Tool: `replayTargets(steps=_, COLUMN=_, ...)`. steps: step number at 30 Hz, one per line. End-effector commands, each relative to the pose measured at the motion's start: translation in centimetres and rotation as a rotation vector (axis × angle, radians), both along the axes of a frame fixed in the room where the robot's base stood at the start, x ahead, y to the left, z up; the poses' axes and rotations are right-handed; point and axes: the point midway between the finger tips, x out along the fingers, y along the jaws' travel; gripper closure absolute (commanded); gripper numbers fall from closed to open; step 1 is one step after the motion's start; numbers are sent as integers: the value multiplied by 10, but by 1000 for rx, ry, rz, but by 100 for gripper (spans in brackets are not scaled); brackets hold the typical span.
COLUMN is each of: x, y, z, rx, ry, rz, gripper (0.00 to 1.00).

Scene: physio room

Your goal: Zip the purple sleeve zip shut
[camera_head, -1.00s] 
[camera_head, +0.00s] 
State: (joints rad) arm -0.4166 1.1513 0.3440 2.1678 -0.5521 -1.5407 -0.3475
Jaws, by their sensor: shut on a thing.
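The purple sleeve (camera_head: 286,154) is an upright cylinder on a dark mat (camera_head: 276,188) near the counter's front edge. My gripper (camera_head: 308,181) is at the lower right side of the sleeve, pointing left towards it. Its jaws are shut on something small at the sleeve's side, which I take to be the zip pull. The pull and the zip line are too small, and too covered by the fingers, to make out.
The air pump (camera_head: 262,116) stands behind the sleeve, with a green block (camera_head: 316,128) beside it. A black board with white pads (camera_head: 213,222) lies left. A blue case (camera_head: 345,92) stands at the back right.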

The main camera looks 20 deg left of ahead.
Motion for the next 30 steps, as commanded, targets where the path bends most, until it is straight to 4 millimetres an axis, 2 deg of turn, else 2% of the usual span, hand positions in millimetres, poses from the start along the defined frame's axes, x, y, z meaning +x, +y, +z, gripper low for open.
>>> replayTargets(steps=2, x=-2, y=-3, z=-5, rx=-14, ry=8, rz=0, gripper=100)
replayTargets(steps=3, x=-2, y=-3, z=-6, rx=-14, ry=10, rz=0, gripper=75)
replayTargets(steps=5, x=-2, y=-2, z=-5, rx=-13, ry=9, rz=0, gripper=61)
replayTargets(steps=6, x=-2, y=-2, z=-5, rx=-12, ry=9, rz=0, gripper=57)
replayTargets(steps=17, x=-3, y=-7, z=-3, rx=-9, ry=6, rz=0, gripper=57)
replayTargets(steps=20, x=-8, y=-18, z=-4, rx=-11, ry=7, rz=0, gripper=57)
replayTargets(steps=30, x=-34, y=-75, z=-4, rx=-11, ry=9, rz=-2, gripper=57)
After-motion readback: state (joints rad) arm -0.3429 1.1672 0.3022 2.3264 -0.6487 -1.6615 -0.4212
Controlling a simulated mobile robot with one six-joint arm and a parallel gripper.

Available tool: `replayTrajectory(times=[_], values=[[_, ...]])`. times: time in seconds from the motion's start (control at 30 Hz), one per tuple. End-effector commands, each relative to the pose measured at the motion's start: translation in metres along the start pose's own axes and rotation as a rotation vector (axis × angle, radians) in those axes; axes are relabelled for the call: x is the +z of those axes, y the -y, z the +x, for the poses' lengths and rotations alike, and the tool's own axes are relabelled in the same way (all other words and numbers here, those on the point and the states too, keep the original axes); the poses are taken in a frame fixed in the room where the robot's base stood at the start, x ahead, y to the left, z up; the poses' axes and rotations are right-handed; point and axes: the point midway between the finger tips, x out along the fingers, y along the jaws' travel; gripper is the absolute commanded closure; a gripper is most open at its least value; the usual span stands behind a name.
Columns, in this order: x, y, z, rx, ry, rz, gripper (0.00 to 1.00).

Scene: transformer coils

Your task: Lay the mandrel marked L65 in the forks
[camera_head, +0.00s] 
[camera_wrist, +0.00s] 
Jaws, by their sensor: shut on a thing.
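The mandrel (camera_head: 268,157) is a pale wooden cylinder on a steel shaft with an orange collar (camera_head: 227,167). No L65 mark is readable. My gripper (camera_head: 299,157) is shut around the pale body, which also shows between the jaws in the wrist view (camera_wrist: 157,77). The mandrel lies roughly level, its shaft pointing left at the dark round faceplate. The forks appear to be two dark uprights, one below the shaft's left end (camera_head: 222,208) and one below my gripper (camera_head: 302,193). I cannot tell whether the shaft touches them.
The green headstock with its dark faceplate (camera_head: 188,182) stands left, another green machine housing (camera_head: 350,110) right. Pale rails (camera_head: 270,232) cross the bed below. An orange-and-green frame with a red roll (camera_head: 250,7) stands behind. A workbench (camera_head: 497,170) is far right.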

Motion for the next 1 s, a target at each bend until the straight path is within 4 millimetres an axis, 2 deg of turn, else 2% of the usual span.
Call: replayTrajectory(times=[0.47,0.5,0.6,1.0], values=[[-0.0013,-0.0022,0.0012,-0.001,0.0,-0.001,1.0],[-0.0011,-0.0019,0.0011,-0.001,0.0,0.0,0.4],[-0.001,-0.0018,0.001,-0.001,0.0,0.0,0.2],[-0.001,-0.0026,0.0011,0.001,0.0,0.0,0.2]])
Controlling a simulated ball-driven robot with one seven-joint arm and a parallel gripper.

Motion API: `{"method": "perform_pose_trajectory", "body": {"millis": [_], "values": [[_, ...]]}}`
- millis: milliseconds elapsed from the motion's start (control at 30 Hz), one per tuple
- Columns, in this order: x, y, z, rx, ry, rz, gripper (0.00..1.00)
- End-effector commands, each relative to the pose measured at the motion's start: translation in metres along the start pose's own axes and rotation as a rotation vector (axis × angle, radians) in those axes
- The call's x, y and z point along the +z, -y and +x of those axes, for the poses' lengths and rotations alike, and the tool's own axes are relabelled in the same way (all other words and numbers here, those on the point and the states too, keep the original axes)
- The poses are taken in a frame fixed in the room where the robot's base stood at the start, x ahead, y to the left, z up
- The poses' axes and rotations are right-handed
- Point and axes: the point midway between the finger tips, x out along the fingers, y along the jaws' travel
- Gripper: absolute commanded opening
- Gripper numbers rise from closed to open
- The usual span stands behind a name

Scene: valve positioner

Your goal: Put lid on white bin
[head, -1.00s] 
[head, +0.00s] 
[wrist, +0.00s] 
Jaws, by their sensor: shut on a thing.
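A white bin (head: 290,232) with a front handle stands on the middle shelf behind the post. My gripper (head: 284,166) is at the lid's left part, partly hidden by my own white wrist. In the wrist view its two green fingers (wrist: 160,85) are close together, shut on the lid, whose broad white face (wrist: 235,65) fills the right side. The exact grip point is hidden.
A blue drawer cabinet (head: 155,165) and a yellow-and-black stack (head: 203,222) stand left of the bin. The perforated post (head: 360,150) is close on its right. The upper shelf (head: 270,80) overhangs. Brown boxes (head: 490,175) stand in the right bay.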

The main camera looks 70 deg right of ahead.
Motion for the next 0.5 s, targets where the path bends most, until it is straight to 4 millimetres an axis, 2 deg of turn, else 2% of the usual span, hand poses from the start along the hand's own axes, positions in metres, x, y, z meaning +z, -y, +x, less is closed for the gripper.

WORK REQUIRED ▸ The answer is a single number, the count of lines in the records that contain the string "millis".

ANSWER TO THE PROBLEM ▸ 2